** begin **

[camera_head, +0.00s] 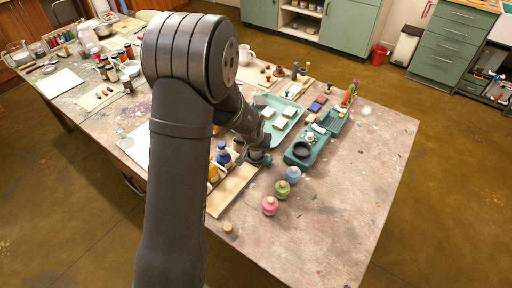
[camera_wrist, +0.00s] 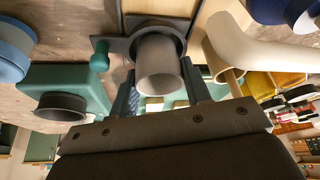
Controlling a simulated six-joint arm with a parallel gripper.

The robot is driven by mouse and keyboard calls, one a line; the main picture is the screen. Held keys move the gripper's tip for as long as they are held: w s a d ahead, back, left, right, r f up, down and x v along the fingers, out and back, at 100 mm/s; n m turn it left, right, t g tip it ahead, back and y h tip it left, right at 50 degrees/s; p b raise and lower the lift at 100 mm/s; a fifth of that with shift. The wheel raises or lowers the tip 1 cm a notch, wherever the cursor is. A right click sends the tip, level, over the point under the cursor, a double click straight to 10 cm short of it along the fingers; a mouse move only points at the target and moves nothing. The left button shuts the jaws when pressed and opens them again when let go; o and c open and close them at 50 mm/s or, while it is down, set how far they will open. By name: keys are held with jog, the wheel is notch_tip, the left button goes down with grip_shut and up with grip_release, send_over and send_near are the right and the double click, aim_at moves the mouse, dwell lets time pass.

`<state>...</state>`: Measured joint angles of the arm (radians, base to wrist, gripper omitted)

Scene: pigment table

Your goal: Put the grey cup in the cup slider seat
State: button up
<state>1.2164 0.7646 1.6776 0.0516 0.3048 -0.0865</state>
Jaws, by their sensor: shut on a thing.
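The grey cup (camera_wrist: 162,68) is in the wrist view, between the two fingers of my gripper (camera_wrist: 160,80), which are shut on it. The cup slider seat (camera_wrist: 112,44) is a dark grey plate with a raised round ring and a green knob (camera_wrist: 99,56). The cup's far end lines up with the ring; whether it rests inside or hovers just over it cannot be told. In the head view my gripper (camera_head: 256,150) is over the same spot near the middle of the table, and my arm hides most of the cup and seat.
A teal device with a dark ring (camera_head: 303,150) stands just right of my gripper, with a teal tray (camera_head: 270,137) behind. A wooden tray (camera_head: 228,192) lies to the left. The front right tabletop is clear.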

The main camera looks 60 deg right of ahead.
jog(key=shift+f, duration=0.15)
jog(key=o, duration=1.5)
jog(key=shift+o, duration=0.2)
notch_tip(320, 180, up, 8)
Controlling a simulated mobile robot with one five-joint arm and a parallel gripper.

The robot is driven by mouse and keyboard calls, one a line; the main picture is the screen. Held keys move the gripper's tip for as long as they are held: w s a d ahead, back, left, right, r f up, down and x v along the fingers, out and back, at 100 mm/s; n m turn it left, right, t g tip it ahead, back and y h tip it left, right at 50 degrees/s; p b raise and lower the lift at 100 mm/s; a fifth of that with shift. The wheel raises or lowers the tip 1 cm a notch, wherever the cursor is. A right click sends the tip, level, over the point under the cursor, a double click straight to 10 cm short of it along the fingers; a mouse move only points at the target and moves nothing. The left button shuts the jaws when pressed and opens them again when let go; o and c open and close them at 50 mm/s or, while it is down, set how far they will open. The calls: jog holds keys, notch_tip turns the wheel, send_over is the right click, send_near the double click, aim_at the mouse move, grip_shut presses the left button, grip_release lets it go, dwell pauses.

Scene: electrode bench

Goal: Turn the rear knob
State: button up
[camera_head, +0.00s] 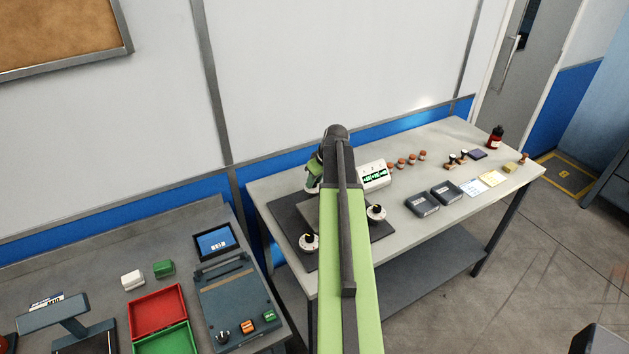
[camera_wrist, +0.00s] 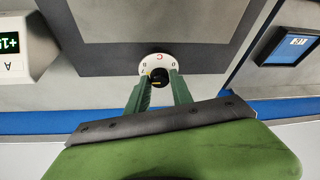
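The rear knob (camera_wrist: 158,75) is black with a pale pointer mark, on a round white dial plate with printed letters. In the wrist view the two green fingers of my gripper (camera_wrist: 160,83) reach to either side of it, tips at the dial. They look very near the knob's sides; I cannot tell whether they press on it. In the head view my gripper (camera_head: 314,176) is partly hidden behind my arm, at the back of the dark panel (camera_head: 290,214). The rear knob is hidden there. Two other black knobs on white dials sit nearer, a left one (camera_head: 309,242) and a right one (camera_head: 376,212).
A white meter (camera_head: 374,177) with a green display stands close right of my gripper; it also shows in the wrist view (camera_wrist: 18,45). The wall's blue band (camera_head: 400,127) is close behind. Two grey boxes (camera_head: 422,204) lie further right. A side bench (camera_head: 60,270) holds trays and a tablet.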

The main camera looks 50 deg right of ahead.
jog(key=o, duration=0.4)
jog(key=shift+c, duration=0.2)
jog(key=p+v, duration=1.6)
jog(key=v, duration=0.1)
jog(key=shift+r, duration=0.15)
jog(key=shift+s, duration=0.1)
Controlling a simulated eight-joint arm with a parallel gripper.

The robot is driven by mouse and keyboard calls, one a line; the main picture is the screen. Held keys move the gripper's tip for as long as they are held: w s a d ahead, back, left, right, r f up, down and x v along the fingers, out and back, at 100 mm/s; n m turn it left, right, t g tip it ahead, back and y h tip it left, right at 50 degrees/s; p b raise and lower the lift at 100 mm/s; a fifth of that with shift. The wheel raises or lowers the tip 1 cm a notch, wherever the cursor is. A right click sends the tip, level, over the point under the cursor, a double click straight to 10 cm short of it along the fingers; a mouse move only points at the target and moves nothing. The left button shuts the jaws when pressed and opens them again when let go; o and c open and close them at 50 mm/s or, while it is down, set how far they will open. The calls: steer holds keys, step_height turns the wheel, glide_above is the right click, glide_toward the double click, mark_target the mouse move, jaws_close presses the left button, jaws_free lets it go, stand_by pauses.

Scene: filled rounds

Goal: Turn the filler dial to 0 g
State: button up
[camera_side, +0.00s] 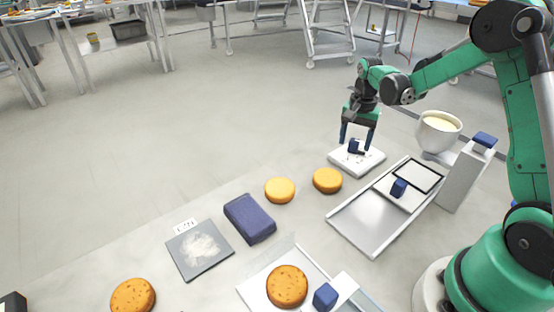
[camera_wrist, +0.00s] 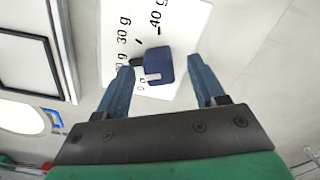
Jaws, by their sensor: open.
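The filler dial is a dark blue block knob (camera_side: 354,146) on a white plate (camera_side: 370,163); it also shows in the wrist view (camera_wrist: 159,67). Printed labels on the plate (camera_wrist: 185,22) include 40 g and 30 g, with another partly hidden label at the left and a 0 near the knob's lower left. A dark pointer on the knob's left side points left, toward the partly hidden label below 30 g. My gripper (camera_side: 356,143) is open above the plate, its two blue fingers on either side of the knob, with visible gaps in the wrist view (camera_wrist: 161,68).
A metal tray (camera_side: 352,225) with a blue knob (camera_side: 398,188) and a dark-framed panel (camera_side: 418,177) lies right of the dial. A white bowl (camera_side: 438,130) stands behind it. Round cakes (camera_side: 327,180), a blue pad (camera_side: 249,218) and a powdered slab (camera_side: 200,250) lie leftward.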

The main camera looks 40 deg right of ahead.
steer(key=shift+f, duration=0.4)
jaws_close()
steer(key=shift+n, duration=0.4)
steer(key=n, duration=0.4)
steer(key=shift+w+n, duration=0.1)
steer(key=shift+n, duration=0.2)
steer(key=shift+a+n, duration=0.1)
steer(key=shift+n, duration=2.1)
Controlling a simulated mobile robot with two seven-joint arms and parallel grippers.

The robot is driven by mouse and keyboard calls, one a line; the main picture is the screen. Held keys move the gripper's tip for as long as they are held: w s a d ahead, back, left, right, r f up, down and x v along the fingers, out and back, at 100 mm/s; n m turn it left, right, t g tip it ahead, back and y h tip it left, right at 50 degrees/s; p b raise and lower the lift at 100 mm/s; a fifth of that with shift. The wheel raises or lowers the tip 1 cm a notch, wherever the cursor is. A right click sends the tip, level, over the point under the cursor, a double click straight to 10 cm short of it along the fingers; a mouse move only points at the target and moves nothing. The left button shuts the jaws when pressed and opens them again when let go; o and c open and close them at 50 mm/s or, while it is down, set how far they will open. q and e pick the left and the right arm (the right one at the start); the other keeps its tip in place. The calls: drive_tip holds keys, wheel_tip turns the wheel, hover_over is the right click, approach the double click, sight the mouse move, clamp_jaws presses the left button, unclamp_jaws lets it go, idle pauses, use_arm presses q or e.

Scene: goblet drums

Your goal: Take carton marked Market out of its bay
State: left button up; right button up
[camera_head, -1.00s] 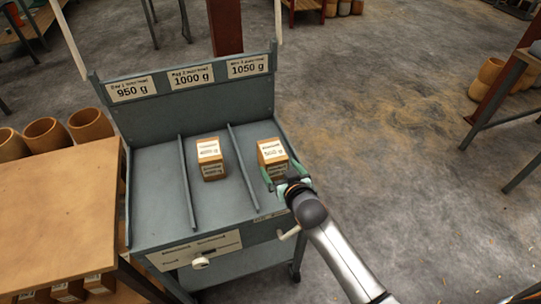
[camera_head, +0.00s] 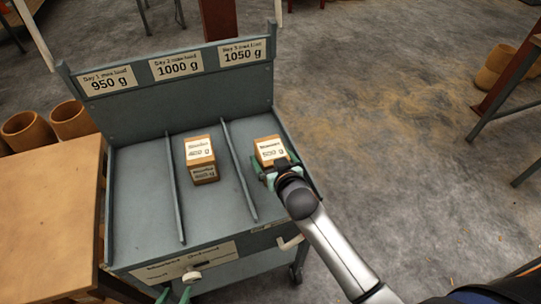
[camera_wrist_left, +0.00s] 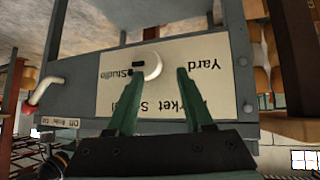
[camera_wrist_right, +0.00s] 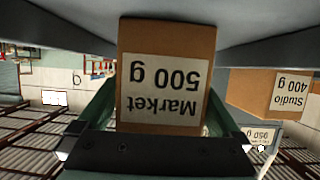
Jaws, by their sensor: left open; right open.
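The Market carton (camera_head: 268,151), brown with a white label, stands in the right bay of the grey cart. In the right wrist view the carton (camera_wrist_right: 165,45) reads "Market 500 g", upside down. My right gripper (camera_head: 270,172) is open, with its green fingers on either side of the carton's near end; contact cannot be told. My left gripper (camera_head: 174,294) shows only its fingertips at the bottom edge of the head view. In the left wrist view it is open, its fingers below and on either side of a round white knob (camera_wrist_left: 153,66) on the cart's front label.
The Studio carton (camera_head: 200,158), marked 400 g, stands in the middle bay. Thin dividers (camera_head: 241,170) separate the bays, and the left bay is empty. A raised back panel (camera_head: 175,68) carries load labels. A wooden table (camera_head: 50,215) adjoins on the left.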

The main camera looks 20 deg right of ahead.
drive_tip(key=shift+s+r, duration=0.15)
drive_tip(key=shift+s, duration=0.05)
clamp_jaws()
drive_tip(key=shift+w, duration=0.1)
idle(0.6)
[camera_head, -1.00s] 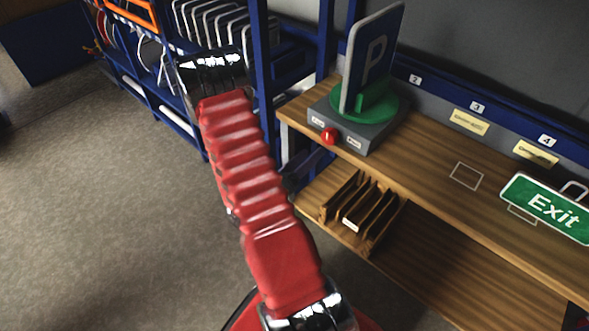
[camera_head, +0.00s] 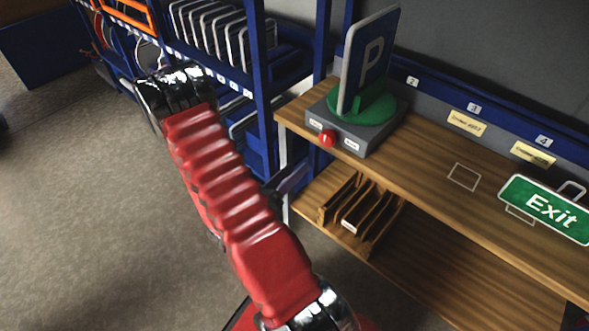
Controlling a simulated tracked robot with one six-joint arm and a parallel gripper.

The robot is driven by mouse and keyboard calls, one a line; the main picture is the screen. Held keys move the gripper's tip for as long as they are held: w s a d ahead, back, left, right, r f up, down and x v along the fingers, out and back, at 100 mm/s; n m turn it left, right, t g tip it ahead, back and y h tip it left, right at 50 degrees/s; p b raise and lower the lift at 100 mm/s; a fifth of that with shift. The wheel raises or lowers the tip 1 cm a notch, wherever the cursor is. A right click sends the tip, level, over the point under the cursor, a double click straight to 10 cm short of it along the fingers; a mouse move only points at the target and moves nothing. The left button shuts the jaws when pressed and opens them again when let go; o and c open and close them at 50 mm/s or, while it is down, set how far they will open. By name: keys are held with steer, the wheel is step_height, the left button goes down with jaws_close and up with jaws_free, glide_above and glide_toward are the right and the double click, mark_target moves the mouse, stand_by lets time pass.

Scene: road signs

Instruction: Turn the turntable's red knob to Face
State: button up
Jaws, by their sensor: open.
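The turntable is a grey box (camera_head: 372,138) with a green disc (camera_head: 385,108) on the left end of the wooden bench. A blue sign with a white P (camera_head: 368,62) stands upright on the disc, seen at an angle. The red knob (camera_head: 327,138) is on the box's front, between two small white labels too small to read. My gripper (camera_head: 296,178) shows as a dark shape just past my red arm link, below and left of the knob and apart from it. It is open and empty; much of it is hidden behind the link.
A green Exit sign (camera_head: 545,208) lies at the bench's right. A wooden slotted rack (camera_head: 362,215) sits on the lower shelf (camera_head: 455,275). A blue rack post (camera_head: 263,90) rises left of the bench, near my arm. The floor (camera_head: 80,210) at left is clear.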

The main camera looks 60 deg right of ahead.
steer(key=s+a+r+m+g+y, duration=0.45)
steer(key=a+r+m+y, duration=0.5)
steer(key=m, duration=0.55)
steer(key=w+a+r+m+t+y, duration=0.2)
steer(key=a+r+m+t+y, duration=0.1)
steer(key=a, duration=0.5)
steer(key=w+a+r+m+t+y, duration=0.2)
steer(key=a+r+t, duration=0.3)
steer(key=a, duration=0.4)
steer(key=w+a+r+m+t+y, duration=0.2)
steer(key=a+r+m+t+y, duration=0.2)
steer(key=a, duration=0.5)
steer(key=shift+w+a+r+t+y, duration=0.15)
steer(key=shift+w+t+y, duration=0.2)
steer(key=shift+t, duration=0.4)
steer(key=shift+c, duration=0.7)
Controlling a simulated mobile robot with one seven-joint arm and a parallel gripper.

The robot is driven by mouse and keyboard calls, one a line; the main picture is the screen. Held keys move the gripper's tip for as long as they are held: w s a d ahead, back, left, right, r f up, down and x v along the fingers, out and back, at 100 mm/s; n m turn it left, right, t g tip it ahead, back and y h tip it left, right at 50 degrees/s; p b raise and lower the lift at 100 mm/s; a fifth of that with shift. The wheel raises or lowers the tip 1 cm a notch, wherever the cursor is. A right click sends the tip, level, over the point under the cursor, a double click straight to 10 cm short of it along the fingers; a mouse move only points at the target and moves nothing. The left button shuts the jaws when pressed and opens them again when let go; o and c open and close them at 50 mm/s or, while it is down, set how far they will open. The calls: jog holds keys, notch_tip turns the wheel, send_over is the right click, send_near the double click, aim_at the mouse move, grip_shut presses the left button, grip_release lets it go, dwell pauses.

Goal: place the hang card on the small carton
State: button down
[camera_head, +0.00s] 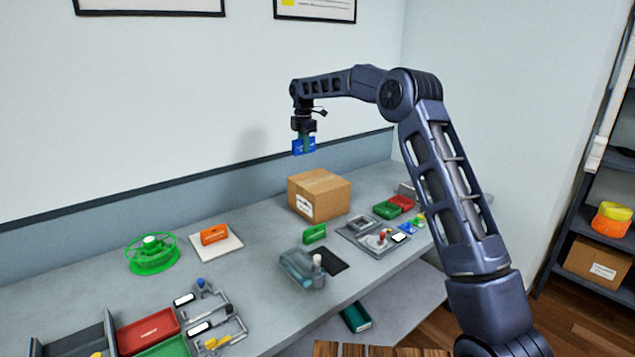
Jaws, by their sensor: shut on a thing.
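The hang card (299,148) is a small blue piece held below my gripper (304,136), which is shut on it. My gripper points down, in the air behind and above the small carton. The small carton (324,184) is a closed brown cardboard box with a white label on its front, standing on the bench near the wall. There is a clear gap between the card and the carton top. Part of the card is hidden by my gripper's fingers.
On the grey bench (255,268), a green spool (153,255) and an orange piece on a white tile (216,241) stand left. A green block (314,234) and a clear container (297,269) lie in front of the carton. Green and red blocks (387,210) lie right.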

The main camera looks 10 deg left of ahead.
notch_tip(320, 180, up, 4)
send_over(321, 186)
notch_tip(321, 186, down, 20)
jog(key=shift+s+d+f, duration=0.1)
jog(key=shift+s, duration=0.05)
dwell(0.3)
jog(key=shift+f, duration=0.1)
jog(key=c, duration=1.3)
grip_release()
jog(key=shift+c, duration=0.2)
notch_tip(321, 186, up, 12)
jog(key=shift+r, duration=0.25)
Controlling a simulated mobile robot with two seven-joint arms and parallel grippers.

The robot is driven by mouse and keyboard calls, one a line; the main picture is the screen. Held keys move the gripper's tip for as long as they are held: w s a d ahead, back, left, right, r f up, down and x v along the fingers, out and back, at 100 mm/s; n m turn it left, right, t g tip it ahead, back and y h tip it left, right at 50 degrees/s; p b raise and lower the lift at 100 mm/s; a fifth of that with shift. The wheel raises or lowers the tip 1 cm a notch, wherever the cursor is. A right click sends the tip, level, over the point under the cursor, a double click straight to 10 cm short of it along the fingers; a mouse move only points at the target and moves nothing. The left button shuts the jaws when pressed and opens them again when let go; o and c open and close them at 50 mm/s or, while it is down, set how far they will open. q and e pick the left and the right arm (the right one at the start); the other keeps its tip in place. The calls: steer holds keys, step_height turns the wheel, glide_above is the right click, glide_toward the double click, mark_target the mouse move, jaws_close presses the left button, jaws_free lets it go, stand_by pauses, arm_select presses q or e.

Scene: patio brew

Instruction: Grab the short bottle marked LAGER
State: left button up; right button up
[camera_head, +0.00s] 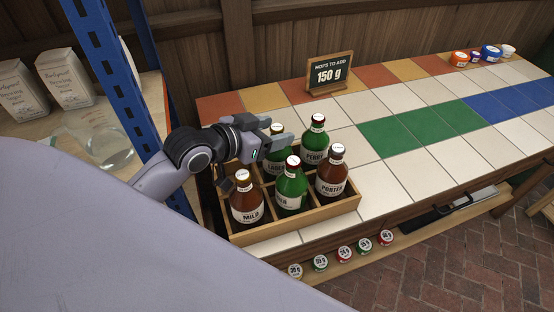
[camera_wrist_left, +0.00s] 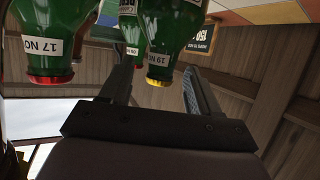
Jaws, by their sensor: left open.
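The green LAGER bottle (camera_head: 275,169) stands upright in the back row of a wooden crate (camera_head: 300,224), partly hidden by my left gripper. My left gripper (camera_head: 279,140) is open at its neck, coming in from the left. In the left wrist view, which is upside down, a green bottle with a yellow cap (camera_wrist_left: 165,42) shows between the open fingers (camera_wrist_left: 157,65). The fingers are apart, not closed on it. My right gripper is not in view.
The crate also holds brown MILD (camera_head: 246,208) and PORTER (camera_head: 331,178) bottles, a green PERRY (camera_head: 314,152) and another green bottle (camera_head: 290,190) in front. A sign (camera_head: 329,74) reads 150 g. A blue post (camera_head: 112,80) stands left.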

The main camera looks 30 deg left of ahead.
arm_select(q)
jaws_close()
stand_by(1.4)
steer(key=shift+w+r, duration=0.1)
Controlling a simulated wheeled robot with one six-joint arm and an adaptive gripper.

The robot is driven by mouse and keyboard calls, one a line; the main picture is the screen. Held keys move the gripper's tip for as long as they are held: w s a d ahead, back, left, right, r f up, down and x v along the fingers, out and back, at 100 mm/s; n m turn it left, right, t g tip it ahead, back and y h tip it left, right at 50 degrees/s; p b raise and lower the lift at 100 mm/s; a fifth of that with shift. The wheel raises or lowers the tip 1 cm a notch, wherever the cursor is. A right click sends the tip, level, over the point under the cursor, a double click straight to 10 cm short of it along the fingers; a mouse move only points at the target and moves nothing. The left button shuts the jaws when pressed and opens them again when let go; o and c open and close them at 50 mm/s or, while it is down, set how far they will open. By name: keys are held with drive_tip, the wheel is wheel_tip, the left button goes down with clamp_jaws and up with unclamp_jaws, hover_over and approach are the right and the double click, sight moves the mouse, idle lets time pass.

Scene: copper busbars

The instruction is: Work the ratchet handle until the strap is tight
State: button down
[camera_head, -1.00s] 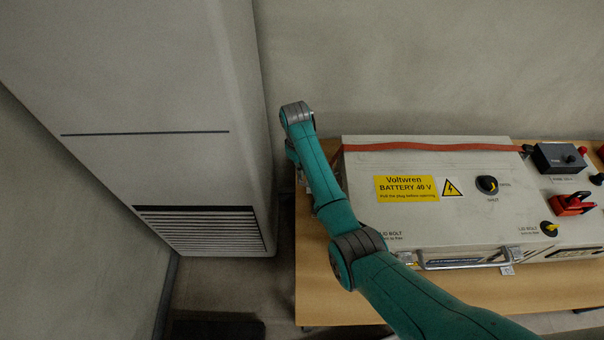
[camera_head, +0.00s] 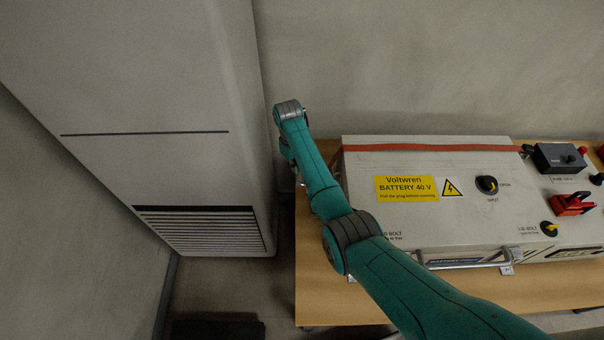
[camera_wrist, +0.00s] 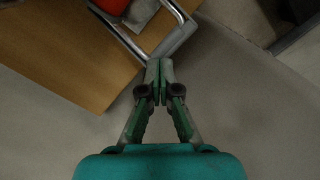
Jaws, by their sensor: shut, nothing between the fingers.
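The red strap (camera_head: 440,147) runs across the back of the battery box lid and over its left edge. In the wrist view, a bent metal handle (camera_wrist: 177,39), which looks like the ratchet handle, reaches past the table edge. A red piece (camera_wrist: 112,5), probably strap, shows beside it at the top edge. My gripper (camera_wrist: 160,66) is shut and empty, its fingertips right at the handle's grey end bar in the picture. I cannot tell whether they touch. In the head view my arm hides the ratchet and the gripper. How taut the strap is at the ratchet is hidden.
The battery box (camera_head: 400,220) stands on a wooden table (camera_head: 318,285). A tall pale cabinet (camera_head: 190,110) stands close on the left, with a narrow floor gap between. A black fuse box (camera_head: 558,158) and a red plug (camera_head: 573,204) sit to the right.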

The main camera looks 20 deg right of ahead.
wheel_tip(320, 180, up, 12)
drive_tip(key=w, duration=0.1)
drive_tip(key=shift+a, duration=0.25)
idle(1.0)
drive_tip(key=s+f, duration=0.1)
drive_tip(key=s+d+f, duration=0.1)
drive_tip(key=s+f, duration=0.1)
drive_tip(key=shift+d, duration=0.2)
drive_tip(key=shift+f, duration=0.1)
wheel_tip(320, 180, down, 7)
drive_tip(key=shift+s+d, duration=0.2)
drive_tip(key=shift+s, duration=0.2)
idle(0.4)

** end **

- Written exercise -
Take exactly the lines from the one containing "Instruction: Turn the" through the one containing "Controlling a simulated mobile robot with one seven-joint" in the data above, and output them with nothing added.

- Exercise result -
Instruction: Turn the turntable's red knob to Face
State: button up
Jaws, by their sensor: open.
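The turntable is a grey box (camera_head: 372,138) with a green disc (camera_head: 385,108) on the left end of the wooden bench. A blue sign with a white P (camera_head: 368,62) stands upright on the disc, seen at an angle. The red knob (camera_head: 327,138) is on the box's front, between two small white labels too small to read. My gripper (camera_head: 296,178) shows as a dark shape just past my red arm link, below and left of the knob and apart from it. It is open and empty; much of it is hidden behind the link.
A green Exit sign (camera_head: 545,208) lies at the bench's right. A wooden slotted rack (camera_head: 362,215) sits on the lower shelf (camera_head: 455,275). A blue rack post (camera_head: 263,90) rises left of the bench, near my arm. The floor (camera_head: 80,210) at left is clear.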

The main camera looks 60 deg right of ahead.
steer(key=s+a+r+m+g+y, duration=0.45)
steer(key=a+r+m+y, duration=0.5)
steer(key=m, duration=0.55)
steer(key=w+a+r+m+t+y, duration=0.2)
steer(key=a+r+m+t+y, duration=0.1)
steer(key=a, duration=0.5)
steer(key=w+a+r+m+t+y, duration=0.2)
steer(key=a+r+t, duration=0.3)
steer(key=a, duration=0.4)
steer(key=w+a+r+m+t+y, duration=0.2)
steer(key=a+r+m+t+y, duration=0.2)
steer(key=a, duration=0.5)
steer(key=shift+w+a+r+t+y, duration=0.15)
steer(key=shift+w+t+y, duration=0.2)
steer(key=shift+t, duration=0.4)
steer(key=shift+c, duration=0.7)
Controlling a simulated mobile robot with one seven-joint arm and a parallel gripper.

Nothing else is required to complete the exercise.